The recent data is hardly a ringing endorsement of preferred share performance. Volatility was sky high over the period - in part due to its high concentration in financial issuers. Note that financial stocks themselves were poor performers over the same time frame. The S&P preferred stock index mimicked by PFF fell well over 50% during the great recession. That's more than the US stock market!
As an additional exercise, I performed a regression to determine if the preferred share performance could be reliably expressed as a linear combination of a high yield bonds and financial stocks. Without getting into the weeds, the answer is ... partially. These two indices explain about 45% of the variability in preferred share returns. That's pretty substantial explanatory power for two variables selected with an educated guess.
However, 55% of the variability of preferred stock is NOT explained by the regression. That leaves open the possibility that preferred shares might bring something to the table from a diversification standpoint.
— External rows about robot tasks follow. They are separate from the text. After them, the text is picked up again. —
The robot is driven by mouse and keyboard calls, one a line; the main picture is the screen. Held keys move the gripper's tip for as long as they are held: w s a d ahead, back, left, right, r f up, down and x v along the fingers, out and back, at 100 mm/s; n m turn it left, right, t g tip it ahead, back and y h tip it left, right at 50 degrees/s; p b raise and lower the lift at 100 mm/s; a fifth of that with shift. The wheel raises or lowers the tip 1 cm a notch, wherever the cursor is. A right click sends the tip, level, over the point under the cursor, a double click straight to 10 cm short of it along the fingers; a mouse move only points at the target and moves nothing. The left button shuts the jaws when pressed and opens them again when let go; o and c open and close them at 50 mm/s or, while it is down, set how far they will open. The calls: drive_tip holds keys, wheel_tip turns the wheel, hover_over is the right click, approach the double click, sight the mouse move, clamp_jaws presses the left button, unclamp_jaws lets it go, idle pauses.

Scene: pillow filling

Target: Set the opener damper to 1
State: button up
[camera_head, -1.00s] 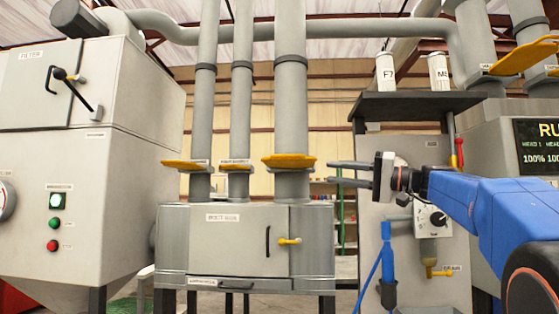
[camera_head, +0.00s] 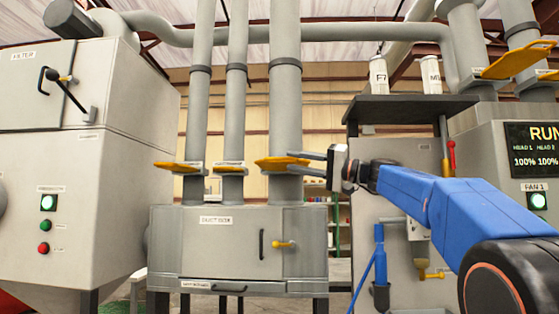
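Three yellow damper plates sit on grey vertical pipes above a grey box: a left one (camera_head: 178,167), a middle one (camera_head: 229,168) and a right one (camera_head: 276,163) on the thickest pipe. Their small labels are too blurred to read, so I cannot tell which is the opener damper. My gripper (camera_head: 304,163) comes in from the right and is open. One finger is level with a spot just above the right plate's right end, the other just below it. The plate's end appears between the fingers; contact cannot be told.
The grey box (camera_head: 226,253) below has a door with a black handle and a yellow latch (camera_head: 285,245). A filter cabinet (camera_head: 85,160) stands at left. A grey panel with a dark shelf (camera_head: 412,103) stands behind my arm. Other yellow plates (camera_head: 516,60) are at upper right.

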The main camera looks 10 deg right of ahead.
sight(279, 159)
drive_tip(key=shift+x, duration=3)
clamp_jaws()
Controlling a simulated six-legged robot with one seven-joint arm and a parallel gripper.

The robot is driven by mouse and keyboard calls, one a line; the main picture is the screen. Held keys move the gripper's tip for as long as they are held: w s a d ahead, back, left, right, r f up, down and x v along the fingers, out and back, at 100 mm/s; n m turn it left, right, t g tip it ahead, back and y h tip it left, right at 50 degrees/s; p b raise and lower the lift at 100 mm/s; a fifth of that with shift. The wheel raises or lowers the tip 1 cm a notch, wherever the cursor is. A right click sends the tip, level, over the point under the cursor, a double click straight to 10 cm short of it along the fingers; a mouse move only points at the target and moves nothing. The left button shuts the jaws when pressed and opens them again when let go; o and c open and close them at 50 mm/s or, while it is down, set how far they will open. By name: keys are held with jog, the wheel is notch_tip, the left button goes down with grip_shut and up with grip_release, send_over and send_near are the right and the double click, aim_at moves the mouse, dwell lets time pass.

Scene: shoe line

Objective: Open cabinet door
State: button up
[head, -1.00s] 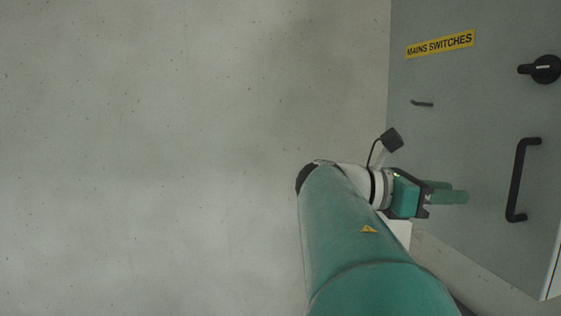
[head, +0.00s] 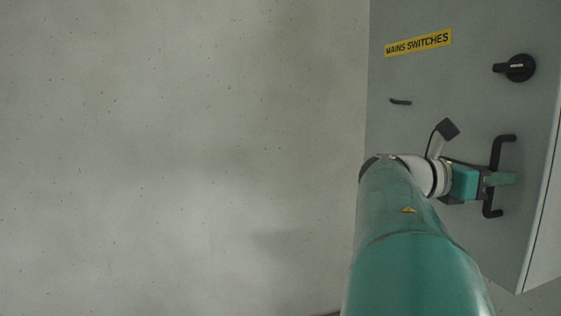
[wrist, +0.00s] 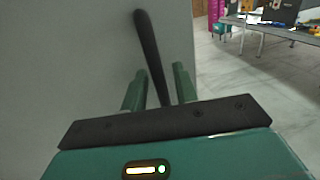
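The grey cabinet door (head: 440,75) fills the right of the head view and looks shut. Its black bar handle (head: 495,153) stands upright near the door's right edge. My gripper (head: 505,179) is at the middle of the handle, with its green fingers reaching past the bar. In the wrist view the handle (wrist: 150,48) runs between the two fingers of my gripper (wrist: 158,85), with a small gap on each side, so the fingers look open around it. The middle of the bar is partly hidden by my gripper in the head view.
A black rotary switch (head: 516,68) sits above the handle, and a small dark lever (head: 400,102) is further left. A yellow "MAINS SWITCHES" label (head: 418,42) is near the top. Grey tables (wrist: 268,28) stand far off, beyond open floor (wrist: 255,75).

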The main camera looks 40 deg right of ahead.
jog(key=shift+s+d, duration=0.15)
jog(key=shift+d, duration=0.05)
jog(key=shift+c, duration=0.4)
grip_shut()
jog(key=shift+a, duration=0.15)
Historically, their returns have been driven by regulatory changes that do not affect core asset classes.
In the mid 1990s, banks started issuing preferred shares because they qualified as tier 1 capital to meet regulatory obligations. More recently, the Dodd-Frank act phases out this tier 1 status. Changes in the tax code have also created demand shocks for preferred securities. One could argue that preferred stock is a contrived part of the capital structure that responds uniquely to government policy.
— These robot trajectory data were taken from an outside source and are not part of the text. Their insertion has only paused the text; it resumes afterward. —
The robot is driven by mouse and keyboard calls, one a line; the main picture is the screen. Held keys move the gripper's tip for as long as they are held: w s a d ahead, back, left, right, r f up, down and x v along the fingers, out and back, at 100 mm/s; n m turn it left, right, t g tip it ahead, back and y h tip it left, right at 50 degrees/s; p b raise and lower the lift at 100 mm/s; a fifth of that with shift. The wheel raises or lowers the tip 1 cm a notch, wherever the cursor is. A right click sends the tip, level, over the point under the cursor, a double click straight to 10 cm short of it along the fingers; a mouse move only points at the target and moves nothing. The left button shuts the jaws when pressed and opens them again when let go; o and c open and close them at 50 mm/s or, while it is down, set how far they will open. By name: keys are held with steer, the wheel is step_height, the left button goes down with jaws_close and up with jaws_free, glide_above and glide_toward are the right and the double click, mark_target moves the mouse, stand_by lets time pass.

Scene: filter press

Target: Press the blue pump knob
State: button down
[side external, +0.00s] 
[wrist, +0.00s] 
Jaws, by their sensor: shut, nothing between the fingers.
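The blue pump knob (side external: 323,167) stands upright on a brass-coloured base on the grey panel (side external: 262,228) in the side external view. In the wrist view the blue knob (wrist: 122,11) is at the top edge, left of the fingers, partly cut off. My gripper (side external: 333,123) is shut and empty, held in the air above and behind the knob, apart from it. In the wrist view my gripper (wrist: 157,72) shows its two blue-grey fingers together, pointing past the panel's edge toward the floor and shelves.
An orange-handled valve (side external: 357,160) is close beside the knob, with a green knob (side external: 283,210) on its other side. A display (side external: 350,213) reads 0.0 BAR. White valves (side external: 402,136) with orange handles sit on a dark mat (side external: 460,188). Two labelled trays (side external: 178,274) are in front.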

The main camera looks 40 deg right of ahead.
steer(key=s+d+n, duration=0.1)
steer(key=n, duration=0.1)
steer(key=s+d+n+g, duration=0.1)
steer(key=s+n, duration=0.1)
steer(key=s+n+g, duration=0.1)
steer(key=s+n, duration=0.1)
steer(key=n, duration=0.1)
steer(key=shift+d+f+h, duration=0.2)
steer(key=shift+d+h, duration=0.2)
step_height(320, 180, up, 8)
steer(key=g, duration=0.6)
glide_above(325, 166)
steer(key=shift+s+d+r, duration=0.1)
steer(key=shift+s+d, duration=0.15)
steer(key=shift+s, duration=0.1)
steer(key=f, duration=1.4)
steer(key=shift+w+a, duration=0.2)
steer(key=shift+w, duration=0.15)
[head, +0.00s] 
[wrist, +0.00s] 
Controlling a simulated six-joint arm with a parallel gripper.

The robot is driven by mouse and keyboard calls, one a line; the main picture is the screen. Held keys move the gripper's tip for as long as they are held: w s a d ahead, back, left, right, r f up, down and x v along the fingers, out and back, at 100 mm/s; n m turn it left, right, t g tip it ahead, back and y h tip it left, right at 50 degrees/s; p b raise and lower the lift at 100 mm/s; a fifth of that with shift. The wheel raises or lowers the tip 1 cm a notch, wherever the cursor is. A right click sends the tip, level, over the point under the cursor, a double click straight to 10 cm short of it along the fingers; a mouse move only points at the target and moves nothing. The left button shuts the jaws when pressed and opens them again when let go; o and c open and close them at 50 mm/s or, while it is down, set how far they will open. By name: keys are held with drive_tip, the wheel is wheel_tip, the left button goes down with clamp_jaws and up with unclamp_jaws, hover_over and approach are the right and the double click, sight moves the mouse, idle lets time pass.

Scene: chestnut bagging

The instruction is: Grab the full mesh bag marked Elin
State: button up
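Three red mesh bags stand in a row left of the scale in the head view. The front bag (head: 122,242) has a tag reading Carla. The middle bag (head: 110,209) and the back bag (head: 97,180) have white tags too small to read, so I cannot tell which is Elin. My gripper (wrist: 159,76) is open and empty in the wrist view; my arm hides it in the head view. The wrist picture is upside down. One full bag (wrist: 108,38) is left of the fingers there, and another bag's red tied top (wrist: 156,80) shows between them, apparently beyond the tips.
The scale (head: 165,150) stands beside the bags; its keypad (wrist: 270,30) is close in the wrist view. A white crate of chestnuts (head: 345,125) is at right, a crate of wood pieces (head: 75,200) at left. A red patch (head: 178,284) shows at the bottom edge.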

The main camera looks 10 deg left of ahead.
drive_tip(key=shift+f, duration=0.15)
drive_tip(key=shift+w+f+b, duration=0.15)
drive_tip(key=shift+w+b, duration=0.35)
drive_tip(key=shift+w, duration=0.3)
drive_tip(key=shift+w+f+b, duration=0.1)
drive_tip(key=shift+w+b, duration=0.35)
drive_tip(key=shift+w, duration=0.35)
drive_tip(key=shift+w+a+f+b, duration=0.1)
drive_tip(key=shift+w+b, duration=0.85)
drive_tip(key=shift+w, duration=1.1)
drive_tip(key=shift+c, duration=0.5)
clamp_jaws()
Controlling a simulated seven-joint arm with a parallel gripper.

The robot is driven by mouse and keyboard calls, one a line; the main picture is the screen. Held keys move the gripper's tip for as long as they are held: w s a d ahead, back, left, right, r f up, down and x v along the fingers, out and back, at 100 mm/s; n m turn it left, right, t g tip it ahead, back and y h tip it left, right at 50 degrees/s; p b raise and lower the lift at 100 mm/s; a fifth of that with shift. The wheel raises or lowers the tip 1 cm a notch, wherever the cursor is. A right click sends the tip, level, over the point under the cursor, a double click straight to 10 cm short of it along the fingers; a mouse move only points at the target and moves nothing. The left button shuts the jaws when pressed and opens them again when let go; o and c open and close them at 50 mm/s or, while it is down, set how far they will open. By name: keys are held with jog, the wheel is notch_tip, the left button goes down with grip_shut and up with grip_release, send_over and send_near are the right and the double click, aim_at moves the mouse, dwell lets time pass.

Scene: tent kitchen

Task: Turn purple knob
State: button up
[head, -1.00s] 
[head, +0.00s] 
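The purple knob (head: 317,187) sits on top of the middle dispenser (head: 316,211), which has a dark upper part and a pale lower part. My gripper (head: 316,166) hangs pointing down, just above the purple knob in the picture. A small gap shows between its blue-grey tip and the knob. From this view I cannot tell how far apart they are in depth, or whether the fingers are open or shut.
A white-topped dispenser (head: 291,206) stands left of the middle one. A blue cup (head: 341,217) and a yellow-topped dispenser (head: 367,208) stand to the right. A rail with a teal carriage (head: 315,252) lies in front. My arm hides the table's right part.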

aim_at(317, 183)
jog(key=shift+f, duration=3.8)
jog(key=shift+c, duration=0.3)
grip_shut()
Yes, preferred stock has outperformed inflation over the last nine years and may have unique performance characteristics. But that favorable observation is swamped, in my view, by a number of negative attributes.
- Preferred stock is an insignificant part of American capital markets
- It is now concentrated in financial firms after recently being dominated by utility issuers. As such, it may be more of a regulatory refuge than an asset class
- Its recent returns and volatility are inferior to both junk bonds and stocks.
- During the Great Recession, preferred stocks suffered MORE than common stocks.
I doubt that preferred stock will enhance return or reduce volatility in an investment portfolio. However, a small allocation to preferreds is, at worst, a minor mistake. From a distance, it will look like a mild tilt toward junk bonds and financial stocks.